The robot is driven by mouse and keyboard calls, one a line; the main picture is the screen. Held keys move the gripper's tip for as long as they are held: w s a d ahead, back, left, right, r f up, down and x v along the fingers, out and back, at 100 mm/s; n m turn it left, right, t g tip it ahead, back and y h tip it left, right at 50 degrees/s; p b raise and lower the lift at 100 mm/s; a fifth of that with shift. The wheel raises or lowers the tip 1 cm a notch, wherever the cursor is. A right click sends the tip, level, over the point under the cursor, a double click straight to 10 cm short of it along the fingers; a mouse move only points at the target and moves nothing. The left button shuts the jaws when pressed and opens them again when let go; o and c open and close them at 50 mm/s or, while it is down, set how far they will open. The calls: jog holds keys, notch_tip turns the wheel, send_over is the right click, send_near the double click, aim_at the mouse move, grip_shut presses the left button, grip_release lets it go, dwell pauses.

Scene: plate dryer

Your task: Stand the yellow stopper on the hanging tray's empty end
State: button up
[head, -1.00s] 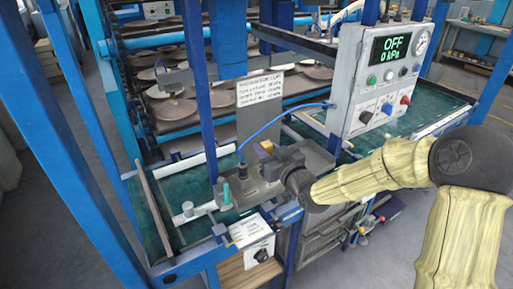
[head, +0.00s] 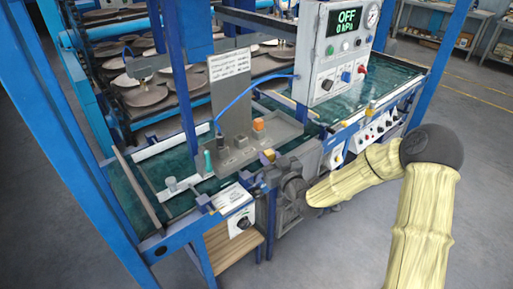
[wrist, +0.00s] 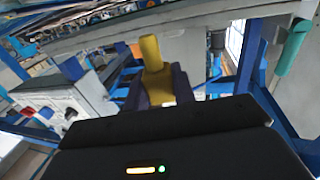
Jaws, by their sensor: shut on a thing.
--------------------
* [Stated problem] Omit pictures; set down the rest of the material word for word.

* [Task result]
The robot is driven by mouse and keyboard calls, one a line; the main picture is the screen. Held keys move the gripper's tip for as long as they are held: w s a d ahead, back, left, right, r f up, down and x v along the fingers, out and back, at 100 mm/s; n m turn it left, right, t g tip it ahead, back and y h tip it left, right at 50 degrees/s; p b raise and lower the lift at 100 mm/s; a fifth of that with shift. The wheel raises or lowers the tip 1 cm a notch, wherever the cursor is. A right click sends the tip, level, over the point under the cursor, a double click straight to 10 cm short of it along the fingers; a mouse move only points at the target and moves nothing. The left button shuts the jaws when pressed and opens them again when let go; o and c open and close them at 50 mm/s or, while it is down, set how far they will open. The calls: jog holds keys, notch_tip turns the wheel, send_over is the right click, send_near the double click, aim_at the mouse move, grip_shut presses the left button, grip_release lets it go, dwell pauses.

Scene: plate dryer

Your task: Stand the yellow stopper on the hanging tray's empty end
State: button up
[head, -1.00s] 
[head, +0.00s] 
[wrist, +0.00s] 
Jaws, by their sensor: shut on a thing.

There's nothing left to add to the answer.